Alternative Fuels in Aero Engine Performance Calculations

This paper presents a method for gas turbine performance calculations with alternative fuels with a particular focus on their use in aircraft engines. The effects of various alternative aviation fuels on fuel consumption, CO2 emissions, and contrail formation are examined in a comparative study. We use the GasTurb performance software and calculate heat release and hot section gas properties using a chemical equilibrium solver. Fuels with complex compositions are included in the calculation via surrogates of a limited number of known species that mimic the relevant properties of the real fuel. An automated method is used for the fuel surrogate formulation.

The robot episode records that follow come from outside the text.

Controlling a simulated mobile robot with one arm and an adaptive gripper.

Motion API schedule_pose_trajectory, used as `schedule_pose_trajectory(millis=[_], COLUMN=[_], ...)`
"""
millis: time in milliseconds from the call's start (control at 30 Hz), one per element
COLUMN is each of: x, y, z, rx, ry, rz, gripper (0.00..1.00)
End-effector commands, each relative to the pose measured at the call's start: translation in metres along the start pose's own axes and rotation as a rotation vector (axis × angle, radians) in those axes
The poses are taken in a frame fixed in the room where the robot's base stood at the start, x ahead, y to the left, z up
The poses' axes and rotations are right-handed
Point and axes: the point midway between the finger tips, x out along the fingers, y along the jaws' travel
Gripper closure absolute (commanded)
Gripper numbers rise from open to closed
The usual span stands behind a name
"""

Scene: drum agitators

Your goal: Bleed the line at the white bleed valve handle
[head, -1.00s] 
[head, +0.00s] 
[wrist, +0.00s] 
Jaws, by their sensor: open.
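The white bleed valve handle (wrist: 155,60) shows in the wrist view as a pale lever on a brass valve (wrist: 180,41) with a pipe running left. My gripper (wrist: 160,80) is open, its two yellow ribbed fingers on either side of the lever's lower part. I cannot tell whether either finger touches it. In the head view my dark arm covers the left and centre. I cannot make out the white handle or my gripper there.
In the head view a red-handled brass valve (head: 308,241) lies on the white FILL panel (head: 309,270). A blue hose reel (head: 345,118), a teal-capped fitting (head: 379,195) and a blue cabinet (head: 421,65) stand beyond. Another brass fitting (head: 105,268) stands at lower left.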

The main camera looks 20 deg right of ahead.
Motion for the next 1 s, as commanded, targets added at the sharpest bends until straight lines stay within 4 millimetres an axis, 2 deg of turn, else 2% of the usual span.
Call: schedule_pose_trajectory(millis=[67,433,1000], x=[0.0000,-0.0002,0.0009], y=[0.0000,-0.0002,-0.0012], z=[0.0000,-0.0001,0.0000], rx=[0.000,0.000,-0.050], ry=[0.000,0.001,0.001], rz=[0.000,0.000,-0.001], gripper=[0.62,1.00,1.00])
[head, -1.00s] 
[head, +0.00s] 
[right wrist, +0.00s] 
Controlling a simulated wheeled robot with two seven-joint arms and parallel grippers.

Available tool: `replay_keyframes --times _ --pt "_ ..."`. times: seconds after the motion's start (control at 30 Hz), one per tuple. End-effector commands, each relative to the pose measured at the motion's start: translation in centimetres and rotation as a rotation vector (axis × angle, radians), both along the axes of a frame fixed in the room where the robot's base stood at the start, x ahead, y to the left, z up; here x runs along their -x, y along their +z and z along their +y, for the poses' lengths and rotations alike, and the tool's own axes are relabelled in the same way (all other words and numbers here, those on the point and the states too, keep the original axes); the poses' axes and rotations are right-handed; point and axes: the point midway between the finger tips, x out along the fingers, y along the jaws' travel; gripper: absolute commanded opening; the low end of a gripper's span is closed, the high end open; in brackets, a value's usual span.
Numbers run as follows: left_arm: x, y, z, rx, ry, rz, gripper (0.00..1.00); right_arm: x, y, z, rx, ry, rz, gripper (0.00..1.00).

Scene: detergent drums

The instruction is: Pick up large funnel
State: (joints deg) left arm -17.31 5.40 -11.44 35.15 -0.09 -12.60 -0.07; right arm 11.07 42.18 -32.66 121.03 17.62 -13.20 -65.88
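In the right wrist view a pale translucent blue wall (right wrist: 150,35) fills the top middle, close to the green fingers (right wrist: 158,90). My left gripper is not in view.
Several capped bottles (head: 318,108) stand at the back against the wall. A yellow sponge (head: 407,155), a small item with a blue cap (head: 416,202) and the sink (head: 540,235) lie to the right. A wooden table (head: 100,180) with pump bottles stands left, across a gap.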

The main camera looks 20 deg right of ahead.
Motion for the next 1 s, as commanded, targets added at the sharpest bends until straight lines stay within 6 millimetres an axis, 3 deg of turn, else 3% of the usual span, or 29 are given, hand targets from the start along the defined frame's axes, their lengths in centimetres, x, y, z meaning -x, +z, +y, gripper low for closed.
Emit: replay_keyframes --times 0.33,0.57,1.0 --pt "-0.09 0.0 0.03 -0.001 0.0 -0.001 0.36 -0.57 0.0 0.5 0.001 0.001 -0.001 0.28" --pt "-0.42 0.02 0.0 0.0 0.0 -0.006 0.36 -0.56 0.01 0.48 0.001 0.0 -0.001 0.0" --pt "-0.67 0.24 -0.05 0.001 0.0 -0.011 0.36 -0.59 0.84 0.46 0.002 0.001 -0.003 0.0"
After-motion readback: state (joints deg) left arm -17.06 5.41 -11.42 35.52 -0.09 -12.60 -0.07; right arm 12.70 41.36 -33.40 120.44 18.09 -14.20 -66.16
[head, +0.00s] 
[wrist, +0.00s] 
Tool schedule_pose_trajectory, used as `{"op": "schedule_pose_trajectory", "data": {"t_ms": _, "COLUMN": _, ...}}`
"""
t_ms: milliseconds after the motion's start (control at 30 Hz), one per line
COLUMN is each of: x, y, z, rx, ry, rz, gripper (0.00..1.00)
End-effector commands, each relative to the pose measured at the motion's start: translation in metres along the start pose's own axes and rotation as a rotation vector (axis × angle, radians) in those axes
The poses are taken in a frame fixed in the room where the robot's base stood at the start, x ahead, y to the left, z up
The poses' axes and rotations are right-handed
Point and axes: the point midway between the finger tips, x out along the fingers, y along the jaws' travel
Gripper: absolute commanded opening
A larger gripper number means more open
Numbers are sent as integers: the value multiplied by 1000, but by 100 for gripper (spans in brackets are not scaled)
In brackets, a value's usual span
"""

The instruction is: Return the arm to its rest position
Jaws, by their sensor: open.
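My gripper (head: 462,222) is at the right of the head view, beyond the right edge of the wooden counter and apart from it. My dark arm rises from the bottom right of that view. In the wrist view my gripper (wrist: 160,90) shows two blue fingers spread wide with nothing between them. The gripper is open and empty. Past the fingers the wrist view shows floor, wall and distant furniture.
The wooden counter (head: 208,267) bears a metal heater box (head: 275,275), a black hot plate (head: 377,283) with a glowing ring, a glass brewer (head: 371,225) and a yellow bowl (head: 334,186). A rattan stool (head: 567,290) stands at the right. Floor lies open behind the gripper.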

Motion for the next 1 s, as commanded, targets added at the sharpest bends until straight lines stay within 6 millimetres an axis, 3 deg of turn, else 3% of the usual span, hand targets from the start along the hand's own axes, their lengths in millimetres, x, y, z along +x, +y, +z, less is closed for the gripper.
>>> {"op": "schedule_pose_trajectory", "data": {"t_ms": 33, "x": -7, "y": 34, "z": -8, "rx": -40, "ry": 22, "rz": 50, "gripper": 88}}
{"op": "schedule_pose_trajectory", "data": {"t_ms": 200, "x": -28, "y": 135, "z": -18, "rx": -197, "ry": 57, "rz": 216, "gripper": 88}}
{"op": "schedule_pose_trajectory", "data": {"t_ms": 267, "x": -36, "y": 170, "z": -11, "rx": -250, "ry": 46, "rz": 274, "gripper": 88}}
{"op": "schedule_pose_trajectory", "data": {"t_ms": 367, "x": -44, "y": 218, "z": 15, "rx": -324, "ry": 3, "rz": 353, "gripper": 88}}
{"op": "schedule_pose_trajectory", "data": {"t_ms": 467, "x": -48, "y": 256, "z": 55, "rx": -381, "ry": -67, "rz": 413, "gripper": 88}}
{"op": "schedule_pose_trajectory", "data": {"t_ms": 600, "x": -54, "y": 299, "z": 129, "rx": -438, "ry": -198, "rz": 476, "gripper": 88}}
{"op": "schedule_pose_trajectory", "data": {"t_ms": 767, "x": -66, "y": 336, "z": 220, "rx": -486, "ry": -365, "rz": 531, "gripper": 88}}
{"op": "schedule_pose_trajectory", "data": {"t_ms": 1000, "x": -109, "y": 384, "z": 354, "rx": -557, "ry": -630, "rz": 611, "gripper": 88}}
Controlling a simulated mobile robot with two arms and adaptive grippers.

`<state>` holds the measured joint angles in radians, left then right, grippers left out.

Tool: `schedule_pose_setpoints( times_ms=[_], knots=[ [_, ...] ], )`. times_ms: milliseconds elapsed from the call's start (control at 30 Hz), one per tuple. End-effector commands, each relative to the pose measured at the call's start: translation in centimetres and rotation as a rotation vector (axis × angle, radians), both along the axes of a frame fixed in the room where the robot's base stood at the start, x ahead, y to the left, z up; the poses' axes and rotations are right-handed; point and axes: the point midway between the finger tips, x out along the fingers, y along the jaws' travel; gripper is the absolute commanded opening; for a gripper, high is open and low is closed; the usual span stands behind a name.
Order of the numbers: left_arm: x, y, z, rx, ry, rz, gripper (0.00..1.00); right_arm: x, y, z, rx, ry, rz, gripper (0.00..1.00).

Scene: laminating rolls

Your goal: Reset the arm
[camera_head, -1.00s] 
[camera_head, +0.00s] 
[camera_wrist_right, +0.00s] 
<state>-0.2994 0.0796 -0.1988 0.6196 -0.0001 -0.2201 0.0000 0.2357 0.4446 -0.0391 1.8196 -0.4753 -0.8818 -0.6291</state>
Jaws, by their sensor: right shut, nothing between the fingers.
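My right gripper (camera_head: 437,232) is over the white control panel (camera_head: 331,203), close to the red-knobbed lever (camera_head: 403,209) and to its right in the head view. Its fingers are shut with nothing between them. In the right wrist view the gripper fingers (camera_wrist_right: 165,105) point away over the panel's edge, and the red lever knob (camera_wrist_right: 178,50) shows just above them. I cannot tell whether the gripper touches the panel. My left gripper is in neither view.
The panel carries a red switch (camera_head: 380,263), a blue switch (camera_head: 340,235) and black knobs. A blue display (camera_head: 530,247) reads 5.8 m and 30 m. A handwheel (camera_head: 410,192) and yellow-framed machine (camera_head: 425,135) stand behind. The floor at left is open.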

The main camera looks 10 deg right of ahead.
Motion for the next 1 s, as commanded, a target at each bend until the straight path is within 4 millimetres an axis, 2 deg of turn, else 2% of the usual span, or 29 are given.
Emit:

We compare the results of this rigorous approach with the simplified approach of calculating the heat release using an alternative fuel’s heating value while still using the gas properties of conventional Jet A-1. The results show that the latter approach systematically overpredicts fuel consumption by up to 0.2% for aromaticsfree synthetic kerosene (e.g., “biofuels”). Overall, aircraft engines running on alternative fuels tend to be more fuel efficient due to their often higher hydrogen contents and thus fuel heating values. We find reductions in fuel consumption of up to 2.8% during cruise when using aromatics-free synthetic kerosene. We further assess how alternative fuels affect contrail formation based on the Schmidt-Appleman criterion. Contrails can form 200 m lower under cruise conditions when burning aromatics-free synthetic kerosene instead of Jet A-1 with identical thrust requirements and under the same atmospheric conditions, mainly due to their higher hydrogen content. In summary, we present a flexible yet easy-to-use method for studying fuel effects in performance calculations that avoids small but systematic errors by rigorously calculating the heat release and hot section gas properties for each fuel.